I’m a terrible painter. Genuinely awful.

The last watercolor I made looked like a bruised sunset throwing up on itself. My sister said it was “interesting,” which is what people say when they can’t find anything nice.

I paint anyway. Almost every Sunday.

The problem with being good

For most of my adult life, I only did things I was good at. Not consciously—I didn’t sit down and make a rule. It just happened. I drifted toward activities where I could succeed, get praise, feel competent.

Work. Cooking (eventually). Organizing things into spreadsheets. The handful of video games I’d played enough times to actually win.

Everything else? I quietly stopped.

I tried pottery once in my late twenties. Made a lopsided bowl. Felt embarrassed. Never went back.

Picked up guitar at 23. Couldn’t get past the F chord. Sold the guitar six months later.

Started running, got shin splints, decided running “wasn’t for me.”

See the pattern?

What changed

Last March, my friend Dani invited me to a painting night at her apartment. Six people, cheap wine, a YouTube tutorial, zero expectations.

I said yes because I wanted to see Dani, not because I wanted to paint.

Two hours later, I had the worst painting in the room. Everyone else made something recognizable. Mine looked like a fever dream in acrylic.

And here’s the thing—I had fun. More fun than I’d had in months. My shoulders dropped. I laughed at myself. I didn’t check my phone once.

On the drive home, I kept thinking about it. When was the last time I’d done something purely for enjoyment, without any hope of being good at it?

I couldn’t remember.

The experiment

I decided to try something for three months: pick an activity I was bad at and do it weekly, with no intention of improving.

Watercolors. Sundays. One hour minimum.

The rules were simple:

No tutorials. I didn’t want to learn. I wanted to dabble.

No sharing. Nobody would see these except me. No pressure to make them Instagram-worthy.

No judgment. If it looked like garbage, that was fine. The point wasn’t the painting.

The first few weeks felt weird. I kept catching myself trying to get better. Watching my brush strokes. Analyzing what went wrong. Old habits.

But around week four, something shifted.

I stopped caring. Not in a defeated way—in a free way. I’d slap color onto paper without planning. Mix pigments that shouldn’t go together. Make deliberate messes.

It was the most relaxed I’d felt in years.

What I actually learned

I didn’t get better at painting. That wasn’t the point. But I did notice a few things.

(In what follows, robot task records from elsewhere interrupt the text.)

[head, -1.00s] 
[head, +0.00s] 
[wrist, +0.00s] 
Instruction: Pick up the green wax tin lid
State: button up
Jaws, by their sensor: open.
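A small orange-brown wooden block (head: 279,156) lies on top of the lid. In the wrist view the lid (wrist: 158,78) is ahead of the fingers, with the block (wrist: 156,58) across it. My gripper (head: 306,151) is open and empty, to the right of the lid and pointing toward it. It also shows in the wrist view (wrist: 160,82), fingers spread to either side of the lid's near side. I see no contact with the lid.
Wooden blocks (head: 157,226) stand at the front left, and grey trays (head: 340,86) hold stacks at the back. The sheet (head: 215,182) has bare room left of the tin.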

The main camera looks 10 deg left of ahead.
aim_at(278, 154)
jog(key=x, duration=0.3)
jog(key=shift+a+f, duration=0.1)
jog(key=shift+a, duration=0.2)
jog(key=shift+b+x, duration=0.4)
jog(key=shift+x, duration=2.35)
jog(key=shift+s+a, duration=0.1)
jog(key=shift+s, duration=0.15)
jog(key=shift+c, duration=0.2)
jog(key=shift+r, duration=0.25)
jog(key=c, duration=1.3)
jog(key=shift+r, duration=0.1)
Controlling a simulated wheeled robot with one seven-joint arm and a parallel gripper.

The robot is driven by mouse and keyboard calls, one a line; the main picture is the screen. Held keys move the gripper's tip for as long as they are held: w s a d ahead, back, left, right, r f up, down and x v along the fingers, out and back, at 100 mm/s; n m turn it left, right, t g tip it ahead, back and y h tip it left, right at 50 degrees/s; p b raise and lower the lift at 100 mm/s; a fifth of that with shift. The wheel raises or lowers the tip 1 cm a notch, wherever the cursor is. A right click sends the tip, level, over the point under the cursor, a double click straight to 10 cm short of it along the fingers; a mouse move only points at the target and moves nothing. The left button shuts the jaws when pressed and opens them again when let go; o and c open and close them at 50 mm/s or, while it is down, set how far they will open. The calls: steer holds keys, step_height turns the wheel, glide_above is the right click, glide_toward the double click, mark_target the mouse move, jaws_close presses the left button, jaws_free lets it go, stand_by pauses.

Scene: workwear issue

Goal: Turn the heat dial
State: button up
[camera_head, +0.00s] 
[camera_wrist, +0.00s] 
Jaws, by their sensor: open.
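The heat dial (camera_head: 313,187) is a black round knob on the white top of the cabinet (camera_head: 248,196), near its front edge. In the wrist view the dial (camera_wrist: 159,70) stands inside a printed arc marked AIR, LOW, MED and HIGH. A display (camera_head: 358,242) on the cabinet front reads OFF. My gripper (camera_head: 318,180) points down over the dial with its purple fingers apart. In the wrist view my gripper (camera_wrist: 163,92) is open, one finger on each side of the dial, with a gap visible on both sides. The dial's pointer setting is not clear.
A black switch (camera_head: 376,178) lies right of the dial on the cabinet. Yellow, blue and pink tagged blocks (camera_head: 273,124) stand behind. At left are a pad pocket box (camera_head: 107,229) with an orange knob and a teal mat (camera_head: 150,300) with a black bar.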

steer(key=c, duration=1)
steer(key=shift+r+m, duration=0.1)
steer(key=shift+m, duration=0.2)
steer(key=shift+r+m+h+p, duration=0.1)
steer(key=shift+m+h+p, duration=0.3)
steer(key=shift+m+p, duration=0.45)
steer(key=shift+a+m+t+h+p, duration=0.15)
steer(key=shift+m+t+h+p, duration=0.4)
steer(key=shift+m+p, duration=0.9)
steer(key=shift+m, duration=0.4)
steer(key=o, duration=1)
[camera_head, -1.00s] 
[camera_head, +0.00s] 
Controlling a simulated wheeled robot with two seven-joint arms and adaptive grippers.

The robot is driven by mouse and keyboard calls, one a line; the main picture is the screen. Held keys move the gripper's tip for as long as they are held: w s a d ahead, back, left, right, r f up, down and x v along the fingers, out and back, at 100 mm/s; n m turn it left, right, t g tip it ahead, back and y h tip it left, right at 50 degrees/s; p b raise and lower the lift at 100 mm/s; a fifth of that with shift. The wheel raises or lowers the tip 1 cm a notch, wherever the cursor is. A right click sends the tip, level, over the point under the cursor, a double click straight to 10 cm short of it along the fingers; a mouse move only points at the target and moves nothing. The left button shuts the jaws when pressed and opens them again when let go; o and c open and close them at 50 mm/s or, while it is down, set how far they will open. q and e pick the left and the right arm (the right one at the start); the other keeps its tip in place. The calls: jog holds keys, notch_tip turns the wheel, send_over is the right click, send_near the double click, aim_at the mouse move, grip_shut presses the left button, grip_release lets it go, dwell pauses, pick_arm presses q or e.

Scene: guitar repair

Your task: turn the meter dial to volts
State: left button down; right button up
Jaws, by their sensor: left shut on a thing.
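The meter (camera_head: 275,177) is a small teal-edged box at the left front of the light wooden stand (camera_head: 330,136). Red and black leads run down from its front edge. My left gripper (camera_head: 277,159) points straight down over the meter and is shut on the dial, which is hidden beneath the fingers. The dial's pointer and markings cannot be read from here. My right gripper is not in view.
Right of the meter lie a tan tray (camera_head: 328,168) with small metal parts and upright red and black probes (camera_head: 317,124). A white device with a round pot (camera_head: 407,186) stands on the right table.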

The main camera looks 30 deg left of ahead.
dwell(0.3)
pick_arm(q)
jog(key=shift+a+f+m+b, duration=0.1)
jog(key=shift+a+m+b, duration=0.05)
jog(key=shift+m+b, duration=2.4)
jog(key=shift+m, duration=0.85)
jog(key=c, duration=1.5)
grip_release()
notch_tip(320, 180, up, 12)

My need for competence was exhausting. I hadn’t realized how much energy I spent trying to be good at everything. Work, relationships, hobbies, even relaxing—I was optimizing all of it. Painting badly gave me permission to stop.

Fun doesn’t require skill. Kids know this. They draw stick figures and feel like Picasso. Somewhere along the way, I forgot.

The best hobbies are the useless ones. There’s nothing productive about my Sunday paintings. They don’t improve my career. They won’t become a side hustle. They’re just… enjoyable. That’s enough.

The things I’m bad at now

The painting experiment opened something up. I’ve since added a few more “bad at this” activities to my life:

Chess. I lose constantly. My rating on the app is embarrassing. I play almost every night.

Singing. In the shower, in the car, occasionally at karaoke. I’m off-key more often than not. Doesn’t matter.

Baking bread. My loaves look like sad rocks. They taste okay, though. Sometimes.

None of these will ever be impressive. That’s the whole point.

The look on my sister’s face

Last month, I showed her my latest watercolor. Still bad. Maybe slightly less bad. She didn’t say “interesting” this time.

She said, “You really like doing this, don’t you?”

I do. I really do.


What’s something you used to enjoy before you decided you weren’t good enough at it?